▶ **EXERCISE TASK**
Write out the listing in full, matching it word for word.

^^^^^^^^

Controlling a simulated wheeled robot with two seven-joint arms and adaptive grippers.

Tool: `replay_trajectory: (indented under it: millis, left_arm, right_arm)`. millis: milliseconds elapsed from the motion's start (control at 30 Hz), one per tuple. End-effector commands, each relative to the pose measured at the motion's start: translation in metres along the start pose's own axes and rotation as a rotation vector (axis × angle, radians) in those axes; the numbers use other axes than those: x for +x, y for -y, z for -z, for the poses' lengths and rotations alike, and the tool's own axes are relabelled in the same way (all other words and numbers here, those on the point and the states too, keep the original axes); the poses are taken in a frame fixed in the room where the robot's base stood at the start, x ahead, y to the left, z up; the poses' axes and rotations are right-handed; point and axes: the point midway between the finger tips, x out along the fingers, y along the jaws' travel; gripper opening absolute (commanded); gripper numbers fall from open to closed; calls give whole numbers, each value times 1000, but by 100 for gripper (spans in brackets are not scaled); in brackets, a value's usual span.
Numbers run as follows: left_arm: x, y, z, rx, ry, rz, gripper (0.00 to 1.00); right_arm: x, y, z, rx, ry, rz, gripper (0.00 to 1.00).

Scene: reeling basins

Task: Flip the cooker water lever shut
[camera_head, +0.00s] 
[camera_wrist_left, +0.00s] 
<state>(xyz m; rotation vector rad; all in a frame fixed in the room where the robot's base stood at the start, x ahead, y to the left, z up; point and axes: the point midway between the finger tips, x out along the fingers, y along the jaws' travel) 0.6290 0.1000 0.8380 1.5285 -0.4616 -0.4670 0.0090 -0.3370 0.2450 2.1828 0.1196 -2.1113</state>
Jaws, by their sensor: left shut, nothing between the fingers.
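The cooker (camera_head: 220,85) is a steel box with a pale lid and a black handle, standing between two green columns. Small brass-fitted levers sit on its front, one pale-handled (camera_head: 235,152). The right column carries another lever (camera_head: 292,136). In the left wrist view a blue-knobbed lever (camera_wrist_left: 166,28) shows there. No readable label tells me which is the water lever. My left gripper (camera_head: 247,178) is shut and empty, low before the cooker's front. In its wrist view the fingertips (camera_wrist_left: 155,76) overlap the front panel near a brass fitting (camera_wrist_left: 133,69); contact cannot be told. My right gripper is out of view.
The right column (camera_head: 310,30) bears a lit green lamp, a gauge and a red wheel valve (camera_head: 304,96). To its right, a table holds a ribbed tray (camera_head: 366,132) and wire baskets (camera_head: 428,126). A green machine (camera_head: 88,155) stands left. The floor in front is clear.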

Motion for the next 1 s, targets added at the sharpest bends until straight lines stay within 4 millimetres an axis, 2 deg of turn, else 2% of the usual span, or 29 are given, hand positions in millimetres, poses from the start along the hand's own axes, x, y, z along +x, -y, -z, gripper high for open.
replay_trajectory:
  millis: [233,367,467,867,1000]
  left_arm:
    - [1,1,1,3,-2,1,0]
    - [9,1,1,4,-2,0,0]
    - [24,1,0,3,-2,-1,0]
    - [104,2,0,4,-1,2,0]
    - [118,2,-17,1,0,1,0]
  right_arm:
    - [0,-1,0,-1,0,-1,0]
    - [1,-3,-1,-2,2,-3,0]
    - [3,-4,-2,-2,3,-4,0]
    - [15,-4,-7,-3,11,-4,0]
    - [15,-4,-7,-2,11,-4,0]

^^^^^^^^

▶ **ANSWER TO THIS PROBLEM**
Controlling a simulated wheeled robot with two seven-joint arms and adaptive grippers.

Tool: `replay_trajectory: (indented under it: millis, left_arm, right_arm)`. millis: milliseconds elapsed from the motion's start (control at 30 Hz), one per tuple. End-effector commands, each relative to the pose measured at the motion's start: translation in metres along the start pose's own axes and rotation as a rotation vector (axis × angle, radians) in those axes; the numbers use other axes than those: x for +x, y for -y, z for -z, for the poses' lengths and rotations alike, and the tool's own axes are relabelled in the same way (all other words and numbers here, those on the point and the states too, keep the original axes); the poses are taken in a frame fixed in the room where the robot's base stood at the start, x ahead, y to the left, z up; the poses' axes and rotations are right-handed; point and axes: the point midway between the finger tips, x out along the fingers, y along the jaws' travel; gripper opening absolute (commanded); gripper numbers fall from open to closed; calls give whole numbers, each value times 1000, but by 100 for gripper (spans in brackets are not scaled); in brackets, a value's usual span.
Numbers run as follows: left_arm: x, y, z, rx, ry, rz, gripper (0.00 to 1.00); right_arm: x, y, z, rx, ry, rz, gripper (0.00 to 1.00).

Scene: reeling basins

Task: Flip the cooker water lever shut
[camera_head, +0.00s] 
[camera_wrist_left, +0.00s] 
<state>(xyz m; rotation vector rad; all in a frame fixed in the room where the robot's base stood at the start, x ahead, y to the left, z up; point and axes: the point midway between the finger tips, x out along the fingers, y along the jaws' travel) 0.6290 0.1000 0.8380 1.5285 -0.4616 -0.4670 0.0090 -0.3370 0.2450 2.1828 0.1196 -2.1113</state>
Jaws, by their sensor: left shut, nothing between the fingers.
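The cooker (camera_head: 220,85) is a steel box with a pale lid and a black handle, standing between two green columns. Small brass-fitted levers sit on its front, one pale-handled (camera_head: 235,152). The right column carries another lever (camera_head: 292,136). In the left wrist view a blue-knobbed lever (camera_wrist_left: 166,28) shows there. No readable label tells me which is the water lever. My left gripper (camera_head: 247,178) is shut and empty, low before the cooker's front. In its wrist view the fingertips (camera_wrist_left: 155,76) overlap the front panel near a brass fitting (camera_wrist_left: 133,69); contact cannot be told. My right gripper is out of view.
The right column (camera_head: 310,30) bears a lit green lamp, a gauge and a red wheel valve (camera_head: 304,96). To its right, a table holds a ribbed tray (camera_head: 366,132) and wire baskets (camera_head: 428,126). A green machine (camera_head: 88,155) stands left. The floor in front is clear.

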Motion for the next 1 s, targets added at the sharpest bends until straight lines stay within 4 millimetres an axis, 2 deg of turn, else 2% of the usual span, or 29 are given, hand positions in millimetres, poses from the start along the hand's own axes, x, y, z along +x, -y, -z, gripper high for open.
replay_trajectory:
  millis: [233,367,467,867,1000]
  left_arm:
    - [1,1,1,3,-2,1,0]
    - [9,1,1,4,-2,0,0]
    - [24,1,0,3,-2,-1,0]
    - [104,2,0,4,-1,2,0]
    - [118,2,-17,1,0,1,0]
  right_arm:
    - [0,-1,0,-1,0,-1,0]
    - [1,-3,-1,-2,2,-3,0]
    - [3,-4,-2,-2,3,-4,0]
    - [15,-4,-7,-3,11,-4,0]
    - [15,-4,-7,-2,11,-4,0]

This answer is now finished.